Restate word for word the lines beginning at the one that contains "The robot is" and ending at the one that contains "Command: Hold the"; include both and nothing else.

# start of Recorded information

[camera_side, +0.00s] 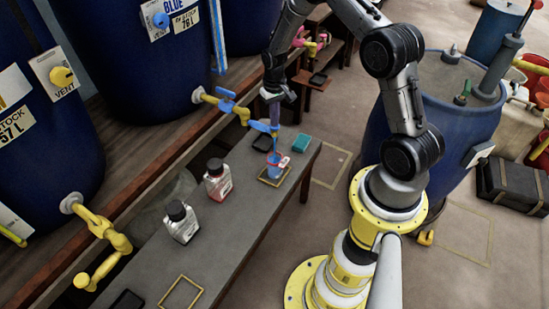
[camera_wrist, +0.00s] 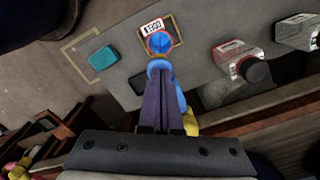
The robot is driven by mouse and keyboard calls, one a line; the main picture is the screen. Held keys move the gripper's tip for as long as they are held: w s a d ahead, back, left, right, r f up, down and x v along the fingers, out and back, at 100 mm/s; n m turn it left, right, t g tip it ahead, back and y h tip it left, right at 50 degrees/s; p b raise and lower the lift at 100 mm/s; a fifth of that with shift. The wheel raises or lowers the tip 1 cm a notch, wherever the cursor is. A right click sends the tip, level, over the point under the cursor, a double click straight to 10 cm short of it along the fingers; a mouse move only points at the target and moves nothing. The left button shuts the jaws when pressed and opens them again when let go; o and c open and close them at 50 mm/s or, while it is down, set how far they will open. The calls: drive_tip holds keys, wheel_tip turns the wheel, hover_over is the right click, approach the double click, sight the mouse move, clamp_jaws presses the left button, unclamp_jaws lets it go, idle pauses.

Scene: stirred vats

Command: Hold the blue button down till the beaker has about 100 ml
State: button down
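In the side view the blue vat's yellow tap (camera_side: 228,104) reaches out over the bench and ends in a blue push piece (camera_side: 262,127). My gripper (camera_side: 273,121) points straight down at this blue piece. In the wrist view the purple fingers (camera_wrist: 160,77) lie together, with their tips at the blue piece (camera_wrist: 158,65); I cannot tell how far it is pressed. The beaker (camera_side: 275,160) stands below, inside a yellow outline, with blue showing in it. In the wrist view the beaker (camera_wrist: 160,43) is partly hidden and its level cannot be read. A round blue knob (camera_side: 160,19) sits on the vat's white box.
A teal sponge (camera_side: 302,143) and a dark pad (camera_side: 262,142) lie near the beaker. Two black-capped bottles (camera_side: 217,181) (camera_side: 181,222) stand further along the bench. A yellow tap (camera_side: 102,230) juts out at left. The bench's front half is mostly clear.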

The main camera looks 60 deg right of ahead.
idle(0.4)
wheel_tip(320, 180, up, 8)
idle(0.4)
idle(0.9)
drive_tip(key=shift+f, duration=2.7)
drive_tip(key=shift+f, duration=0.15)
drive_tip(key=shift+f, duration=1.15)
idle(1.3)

# end of Recorded information

* _Result for this exercise_:
The robot is driven by mouse and keyboard calls, one a line; the main picture is the screen. Held keys move the gripper's tip for as long as they are held: w s a d ahead, back, left, right, r f up, down and x v along the fingers, out and back, at 100 mm/s; n m turn it left, right, t g tip it ahead, back and y h tip it left, right at 50 degrees/s; p b raise and lower the lift at 100 mm/s; a fifth of that with shift. The wheel raises or lowers the tip 1 cm a notch, wherever the cursor is. A right click sends the tip, level, over the point under the cursor, a double click straight to 10 cm short of it along the fingers; a mouse move only points at the target and moves nothing. The left button shuts the jaws when pressed and opens them again when let go; o and c open and close them at 50 mm/s or, while it is down, set how far they will open. The calls: drive_tip holds keys, wheel_tip turns the wheel, hover_over is the right click, approach the double click, sight the mouse move, clamp_jaws presses the left button, unclamp_jaws lets it go, idle pauses.

Scene: stirred vats

Command: Hold the blue button down till the beaker has about 100 ml

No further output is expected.